Qualitätsmanagementvereinbarung -
Ein Überblick
Im Rahmen des Verbrauchergeschäfts ist vermehrt eine Abkehr von der "Geiz-ist-geil" und "Ich-bin-doch-nicht-blöd" - Mentalität zu verzeichnen. Unternehmen finden vom reinen Preiskampf zurück zur soliden Marktführung. Die Verbraucher sind des Preiskampfes überdrüssig und sehnen sich wieder nach Werten wie Service und Qualität, daher kann für den Hersteller ein wesentliches Qualitätssicherungsinstrument die Qualitätsmanagementvereinbarung sein. Andreas Dömkes und Markus Schaller von der adjuga Rechtsanwaltsgesellschaft mbH möchten mit diesem Beitrag das Verständnis von Zweck und Bedeutung von Qualitätsmanagementvereinbarungen fördern.
Sicherung
der Qualität von Anfang an
Dem Hersteller eines Produktes ist daran
gelegen, den von ihm festgelegten Qualitätsmaßstab vom Beginn des Herstellungsprozesses
bis zur Auslieferung an seinen Kunden einzuhalten und gegebenenfalls zu verbessern.
Dabei stellt sich die Frage der Qualitätswahrung nicht erst im eigenen Betrieb.
Vielmehr gilt es, die Qualität der Zulieferungen mit zu bestimmen und zu
überwachen. Die richtige Auswahl von qualifizierten und gegebenenfalls zertifizierten
Lieferanten hat entscheidenden Einfluss auf die Produktqualität. Deshalb
schließen Endhersteller mit ihren Zulieferern Qualitätsmanagementvereinbarungen
(QMV), häufig auch als Qualitätssicherheitsvereinbarung (QSV) bezeichnet,
ab. Sie sollen sicherstellen, dass die Qualitätsbelange des Herstellers auch
im Produktionsprozess des Zulieferers den ihnen gebührenden Platz einnehmen.
Die
Qualitätsmanagementvereinbarung als Teil des Qualitätsmanagements
Qualität
wird allgemein als das Maß, in dem das betrachtete Produkt oder der betrachtete
Prozess den gesetzten Anforderungen genügt, verstanden. Dabei bezieht sich
die Qualität sowohl auf die vermarkteten Produkte und Dienstleistungen als
auch auf die internen Prozesse eines Unternehmens. Das Qualitätsmanagement
besteht aus der Qualitätsplanung (Ermittlung des Ist-Zustandes und Festlegung
von Rahmenbedingungen für das Qualitätsmanagement), der Qualitätslenkung
(Umsetzung der Pläne), der Qualitätsprüfung, der Qualitätssicherung
(Auswertung von Qualitätsinformationen) und der Qualitätsverbesserung
(Kommunikation der gewonnenen Informationen und Verbesserungsmaßnahmen).

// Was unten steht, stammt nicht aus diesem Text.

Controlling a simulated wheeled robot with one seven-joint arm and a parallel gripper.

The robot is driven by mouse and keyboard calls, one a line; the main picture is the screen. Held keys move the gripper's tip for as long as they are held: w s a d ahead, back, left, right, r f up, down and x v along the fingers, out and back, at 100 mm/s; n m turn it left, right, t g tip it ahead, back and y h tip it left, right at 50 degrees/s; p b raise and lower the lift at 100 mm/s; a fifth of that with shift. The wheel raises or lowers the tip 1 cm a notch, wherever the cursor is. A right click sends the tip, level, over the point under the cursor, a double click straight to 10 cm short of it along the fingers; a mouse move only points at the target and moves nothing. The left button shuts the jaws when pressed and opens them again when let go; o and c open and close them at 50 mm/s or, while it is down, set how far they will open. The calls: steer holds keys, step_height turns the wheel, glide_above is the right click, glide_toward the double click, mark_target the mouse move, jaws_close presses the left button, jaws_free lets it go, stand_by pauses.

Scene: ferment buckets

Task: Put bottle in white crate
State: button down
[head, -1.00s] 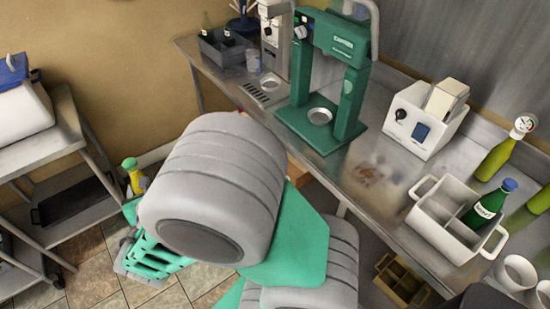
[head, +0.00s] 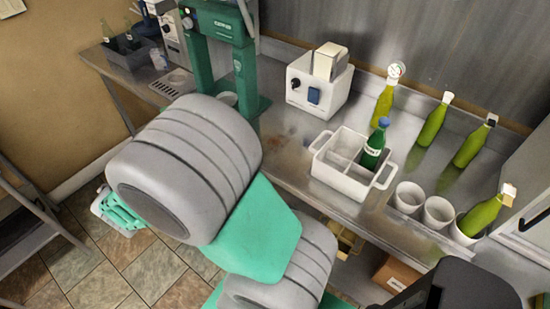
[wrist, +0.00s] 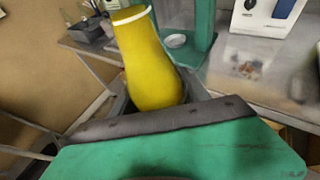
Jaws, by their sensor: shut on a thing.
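A yellow bottle (wrist: 148,62) with a white ring near its top edge stands up from my gripper (wrist: 158,105) in the wrist view. My gripper is shut on its lower part. In the head view my own arm hides the fingers and the held bottle. The white crate (head: 335,180) is on the steel counter, right of the middle in the head view and well to the right of my arm. A green bottle (head: 374,150) with a blue cap stands upright in its right part. Its left compartments look empty.
White cups (head: 409,198) stand just right of the crate, one holding a tilted yellow-green bottle (head: 481,214). More yellow-green bottles (head: 434,124) are along the wall. A white toaster-like box (head: 318,90) and green machine (head: 247,60) stand left of the crate. Bare counter (head: 285,150) lies between.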

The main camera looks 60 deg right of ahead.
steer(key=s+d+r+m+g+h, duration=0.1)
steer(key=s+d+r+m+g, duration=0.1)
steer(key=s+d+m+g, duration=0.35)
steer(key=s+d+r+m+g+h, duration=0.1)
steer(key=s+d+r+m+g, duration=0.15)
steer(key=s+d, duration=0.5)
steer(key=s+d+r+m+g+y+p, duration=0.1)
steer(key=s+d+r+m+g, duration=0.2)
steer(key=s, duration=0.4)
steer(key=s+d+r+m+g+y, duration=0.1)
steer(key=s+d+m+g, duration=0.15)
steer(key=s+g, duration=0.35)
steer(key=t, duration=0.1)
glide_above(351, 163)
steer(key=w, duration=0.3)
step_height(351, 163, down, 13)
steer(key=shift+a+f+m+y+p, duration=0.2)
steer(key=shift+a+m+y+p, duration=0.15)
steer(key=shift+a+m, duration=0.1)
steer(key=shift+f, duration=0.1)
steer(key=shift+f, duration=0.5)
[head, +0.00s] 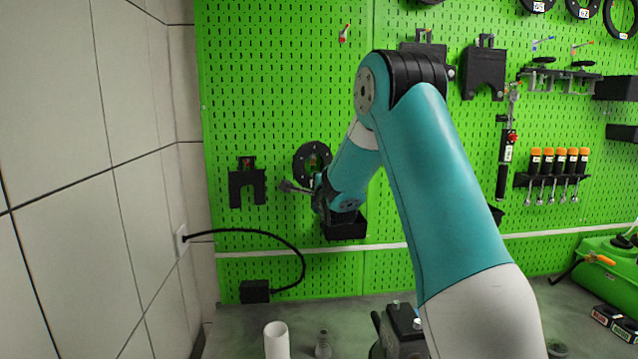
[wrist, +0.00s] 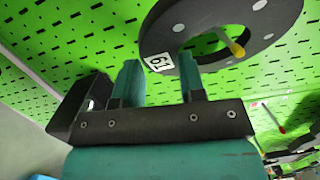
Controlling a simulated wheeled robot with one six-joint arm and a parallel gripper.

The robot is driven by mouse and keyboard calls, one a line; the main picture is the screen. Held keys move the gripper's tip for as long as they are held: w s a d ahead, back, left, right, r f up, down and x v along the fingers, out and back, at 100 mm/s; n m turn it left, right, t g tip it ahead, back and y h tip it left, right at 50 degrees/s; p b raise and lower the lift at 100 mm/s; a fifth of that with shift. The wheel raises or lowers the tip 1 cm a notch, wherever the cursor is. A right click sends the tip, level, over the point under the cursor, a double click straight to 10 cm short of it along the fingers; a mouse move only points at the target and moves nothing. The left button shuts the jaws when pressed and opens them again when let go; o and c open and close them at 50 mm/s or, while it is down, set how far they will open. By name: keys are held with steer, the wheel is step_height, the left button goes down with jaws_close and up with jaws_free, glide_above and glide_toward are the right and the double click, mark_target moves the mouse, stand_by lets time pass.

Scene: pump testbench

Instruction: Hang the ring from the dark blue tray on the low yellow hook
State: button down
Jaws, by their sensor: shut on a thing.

Qualitätsmanagementvereinbarungen bilden diese Aspekte vertraglich ab und
enthalten insbesondere Regelungen zur Qualitätslenkung, -sicherung und -verbesserung.
Wareneingangsprüfung
Eine
erhebliche Rolle spielen Qualitätsmanagementvereinbarungen bei dem so genannten
"Just-in-time-Geschäft". Dabei werden Zuliefergegenstände
dem Hersteller so zeitgenau geliefert, dass er sie möglichst ohne Zwischenlagerung
oder -behandlung in seinen Produktionsprozess einbeziehen und in das von ihm hergestellte
Produkt einbauen kann.
Oft hat der Käufer bei einem unmittelbaren Einbezug der gelieferten Gegenstände in den Produktionsprozess keine Möglichkeit, die Gegenstände nach der Anlieferung auf etwaige Mängel zu untersuchen. Jedoch legt die in § 377 des Handelsgesetzbuchs normierte Untersuchungs- und Rügepflicht dem Handelskäufer die Pflicht auf, die Ware unverzüglich nach Ablieferung zu untersuchen, und wenn sich ein Mangel zeigt, dem Verkäufer diesen ebenfalls unverzüglich anzuzeigen. Um diesen Widerspruch zwischen den gesetzlichen Anforderungen und den tatsächlichen Gegebenheiten aufzulösen, wird dem Zulieferer in Qualitätsmanagementvereinbarungen regelmäßig die Pflicht zu einer umfassenden Warenausgangskontrolle auferlegt. In diesem Fall wäre es widersinnig, wenn der Hersteller eine Untersuchung, die die Parteien auf den Zulieferer verlagert haben, erneut vornehmen müsste. Überdies hat der Hersteller aufgrund der unmittelbaren, dem Zulieferer in der Regel bekannten, Verwendung der Ware häufig auch gar keine sinnvolle Möglichkeit zu deren genauer Untersuchung.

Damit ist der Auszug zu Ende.